The Corsair XENEON supports a variable refresh rate range of 48 – 165Hz (144Hz max via HDMI). That means that if the game is running between 48fps and 165fps, the monitor will adjust its refresh rate to match. When the frame rate rises above 165fps, the monitor will stay at 165Hz and the GPU will respect your selection of ‘VSync on’ or ‘VSync off’ in the graphics driver. With ‘VSync on’ the frame rate will not be allowed to rise above 165fps, at which point VSync activates and imposes the usual associated latency penalty. With ‘VSync off’ the frame rate is free to climb as high as the GPU will output (potentially >165fps). AMD LFC (Low Framerate Compensation) is also supported by this model, which means that the refresh rate will stick to multiples of the frame rate where it falls below the 48Hz (48fps) floor of operation for FreeSync. If a game ran at 28fps, for example, the refresh rate would be 56Hz to help keep tearing and stuttering at bay. LFC sometimes seemed to activate at slightly higher refresh rates, sometimes as high as 53Hz (53fps), but this makes little difference in practice. This feature is used regardless of VSync setting, so it’s only above the ceiling of operation where the VSync setting makes a difference.

To configure VSync, open ‘AMD Radeon Software’. Click ‘Settings’ (cog icon towards top right) and click ‘Graphics’. The setting is listed as ‘Wait for Vertical Refresh’. This configures it globally, but if you wish to configure it for individual games click ‘Game Graphics’ towards the top right. The default is ‘Off, unless application specifies’ which means that VSync will only be active if you enable it within the game itself, if there is such an option. Such an option does usually exist – it may be called ‘sync every frame’ or something along those lines rather than simply ‘VSync’. Most users will probably wish to enable VSync when using FreeSync to ensure that they don’t get any tearing. You’d therefore select either the third or fourth option in the list, shown in the image below. Above this dropdown list there’s a toggle for ‘Radeon Enhanced Sync’. This is an alternative to VSync which allows the frame rate to rise above the refresh rate (no VSync latency penalty) whilst potentially keeping the experience free from tearing or juddering. This requires that the frame rate comfortably exceeds the refresh rate, not just peaks slightly above it. We won’t be going into this in detail as it’s a GPU feature rather than a monitor feature.



Some users prefer to leave VSync enabled but use a frame rate limiter set a few frames below the maximum supported (e.g. 162fps) instead, avoiding any VSync latency penalty at frame rates near the ceiling of operation or tearing from frame rates rising above the refresh rate. If you activate the ‘Refresh Overlay’ setting in the ‘Picture’ section of the OSD, this will display the refresh rate of the display and therefore indicate the frame rate if ‘FreeSync’ is active and the frame rate is within the variable refresh rate range of the display.

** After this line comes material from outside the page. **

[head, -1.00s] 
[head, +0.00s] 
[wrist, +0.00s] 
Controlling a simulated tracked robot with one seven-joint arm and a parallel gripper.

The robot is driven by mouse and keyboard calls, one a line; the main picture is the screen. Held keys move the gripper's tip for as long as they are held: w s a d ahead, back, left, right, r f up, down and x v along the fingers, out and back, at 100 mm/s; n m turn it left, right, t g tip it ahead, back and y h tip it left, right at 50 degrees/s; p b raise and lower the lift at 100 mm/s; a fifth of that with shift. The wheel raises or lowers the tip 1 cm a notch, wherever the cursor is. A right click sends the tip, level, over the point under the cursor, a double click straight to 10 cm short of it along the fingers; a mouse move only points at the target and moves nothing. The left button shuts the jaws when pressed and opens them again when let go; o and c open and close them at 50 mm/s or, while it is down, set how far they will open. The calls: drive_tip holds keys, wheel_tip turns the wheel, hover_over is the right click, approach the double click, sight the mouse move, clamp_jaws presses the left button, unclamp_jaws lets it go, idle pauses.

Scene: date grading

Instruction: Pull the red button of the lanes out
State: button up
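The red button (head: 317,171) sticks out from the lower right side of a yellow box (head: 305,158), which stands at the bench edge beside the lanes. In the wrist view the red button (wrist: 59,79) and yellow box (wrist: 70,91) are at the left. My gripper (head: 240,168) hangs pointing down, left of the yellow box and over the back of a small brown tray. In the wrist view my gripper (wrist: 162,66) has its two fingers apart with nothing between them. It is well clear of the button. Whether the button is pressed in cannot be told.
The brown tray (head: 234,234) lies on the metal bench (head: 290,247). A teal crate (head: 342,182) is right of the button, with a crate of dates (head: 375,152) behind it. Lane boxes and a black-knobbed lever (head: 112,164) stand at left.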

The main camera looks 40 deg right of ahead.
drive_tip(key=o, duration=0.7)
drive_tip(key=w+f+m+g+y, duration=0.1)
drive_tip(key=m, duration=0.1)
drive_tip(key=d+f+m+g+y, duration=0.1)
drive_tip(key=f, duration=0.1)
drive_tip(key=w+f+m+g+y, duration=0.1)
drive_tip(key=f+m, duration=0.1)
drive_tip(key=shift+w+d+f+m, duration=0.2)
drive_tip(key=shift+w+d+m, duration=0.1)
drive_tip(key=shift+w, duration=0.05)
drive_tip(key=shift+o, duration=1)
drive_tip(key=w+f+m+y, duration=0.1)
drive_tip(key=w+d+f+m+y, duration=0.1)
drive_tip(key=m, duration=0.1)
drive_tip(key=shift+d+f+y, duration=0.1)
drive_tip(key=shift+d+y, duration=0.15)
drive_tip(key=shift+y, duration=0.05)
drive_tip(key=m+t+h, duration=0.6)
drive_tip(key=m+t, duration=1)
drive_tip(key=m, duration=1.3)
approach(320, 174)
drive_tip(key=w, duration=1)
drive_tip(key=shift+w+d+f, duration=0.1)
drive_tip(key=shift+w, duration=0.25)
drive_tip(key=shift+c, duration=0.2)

The final point to note is that FreeSync only removes stuttering or juddering related to mismatches between frame rate and refresh rate. It can’t compensate for other interruptions to smooth game play, for example network latency or insufficient system memory. Some game engines will also show stuttering (or ‘hitching’) for various other reasons which won’t be eliminated by the technology.

FreeSync – the experience

As usual, a range of games were tested using AMD FreeSync and the experience was similar in all cases. Any issues affecting one title but not another suggests a game or GPU driver issue rather than a monitor issue. To keep things simple, we’ll just focus on a single title for this section – Battlefield V. This title offers excellent flexibility with its graphics settings, allowing the entire VRR range to be assessed on our Radeon RX 580. Without significant adjustments it’s common to see some dips in frame rate below 165fps. Even slight dips below this without the technology active would result in tearing (VSync off) or stuttering (VSync on). Such interruptions are obvious to those sensitive to them, as we are, but sensitivity to this varies. We certainly appreciated the technology.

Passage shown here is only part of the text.